#### YOUR TASK
Tally the lines of the listing that contain the string "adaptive". Give the number and nothing else.

-------- PROVIDED ENTRIES

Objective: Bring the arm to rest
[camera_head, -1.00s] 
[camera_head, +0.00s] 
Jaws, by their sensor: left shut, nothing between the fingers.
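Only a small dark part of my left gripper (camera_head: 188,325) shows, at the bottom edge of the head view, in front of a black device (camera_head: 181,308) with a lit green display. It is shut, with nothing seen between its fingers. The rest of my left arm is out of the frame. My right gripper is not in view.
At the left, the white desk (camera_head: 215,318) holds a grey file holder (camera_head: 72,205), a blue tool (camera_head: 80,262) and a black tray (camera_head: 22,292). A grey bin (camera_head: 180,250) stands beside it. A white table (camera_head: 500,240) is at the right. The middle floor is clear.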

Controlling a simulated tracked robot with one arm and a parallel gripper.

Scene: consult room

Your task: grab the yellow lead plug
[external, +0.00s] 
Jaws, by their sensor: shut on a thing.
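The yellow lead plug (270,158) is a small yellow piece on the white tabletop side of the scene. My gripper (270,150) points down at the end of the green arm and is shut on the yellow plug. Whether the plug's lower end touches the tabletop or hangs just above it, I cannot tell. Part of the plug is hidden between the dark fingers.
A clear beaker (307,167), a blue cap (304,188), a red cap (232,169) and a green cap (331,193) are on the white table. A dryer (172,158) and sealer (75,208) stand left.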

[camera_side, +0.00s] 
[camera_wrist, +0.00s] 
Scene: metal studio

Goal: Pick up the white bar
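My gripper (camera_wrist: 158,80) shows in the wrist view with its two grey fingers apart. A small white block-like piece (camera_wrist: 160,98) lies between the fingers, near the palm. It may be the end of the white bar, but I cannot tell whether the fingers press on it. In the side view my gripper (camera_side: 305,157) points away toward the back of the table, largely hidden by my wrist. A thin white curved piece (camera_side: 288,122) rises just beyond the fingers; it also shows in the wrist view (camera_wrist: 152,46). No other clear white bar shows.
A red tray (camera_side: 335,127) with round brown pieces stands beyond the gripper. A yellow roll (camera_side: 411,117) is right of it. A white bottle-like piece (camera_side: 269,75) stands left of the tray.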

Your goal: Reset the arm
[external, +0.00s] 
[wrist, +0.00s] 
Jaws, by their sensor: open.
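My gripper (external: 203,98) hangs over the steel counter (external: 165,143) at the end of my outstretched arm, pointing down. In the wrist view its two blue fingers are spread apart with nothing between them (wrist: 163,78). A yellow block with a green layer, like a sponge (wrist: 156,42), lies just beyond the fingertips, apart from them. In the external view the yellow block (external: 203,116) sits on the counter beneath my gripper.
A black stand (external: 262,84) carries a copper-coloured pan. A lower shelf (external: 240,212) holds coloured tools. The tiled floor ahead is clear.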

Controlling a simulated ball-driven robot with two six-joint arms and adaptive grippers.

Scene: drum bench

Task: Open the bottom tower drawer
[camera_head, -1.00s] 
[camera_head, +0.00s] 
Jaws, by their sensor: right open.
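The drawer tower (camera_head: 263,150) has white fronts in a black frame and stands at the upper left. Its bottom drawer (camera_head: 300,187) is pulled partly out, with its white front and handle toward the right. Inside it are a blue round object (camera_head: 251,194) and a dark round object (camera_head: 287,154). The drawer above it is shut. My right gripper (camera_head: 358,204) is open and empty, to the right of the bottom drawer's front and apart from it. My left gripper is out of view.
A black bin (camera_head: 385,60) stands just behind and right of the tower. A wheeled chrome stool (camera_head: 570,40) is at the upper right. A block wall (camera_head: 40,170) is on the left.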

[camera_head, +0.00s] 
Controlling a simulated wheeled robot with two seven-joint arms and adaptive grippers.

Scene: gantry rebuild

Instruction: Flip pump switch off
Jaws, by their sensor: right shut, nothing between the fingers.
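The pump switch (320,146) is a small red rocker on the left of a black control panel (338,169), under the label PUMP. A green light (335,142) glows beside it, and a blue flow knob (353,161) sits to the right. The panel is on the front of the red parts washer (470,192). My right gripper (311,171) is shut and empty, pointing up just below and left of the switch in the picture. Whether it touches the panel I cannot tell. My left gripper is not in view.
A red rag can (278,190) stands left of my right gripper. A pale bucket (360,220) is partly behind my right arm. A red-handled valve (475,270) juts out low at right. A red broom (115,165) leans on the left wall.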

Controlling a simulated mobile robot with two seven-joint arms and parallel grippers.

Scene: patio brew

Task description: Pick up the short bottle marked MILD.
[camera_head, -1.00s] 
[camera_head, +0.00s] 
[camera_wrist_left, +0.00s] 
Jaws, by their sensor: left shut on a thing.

----------------

#### PROBLEM SOLUTION
2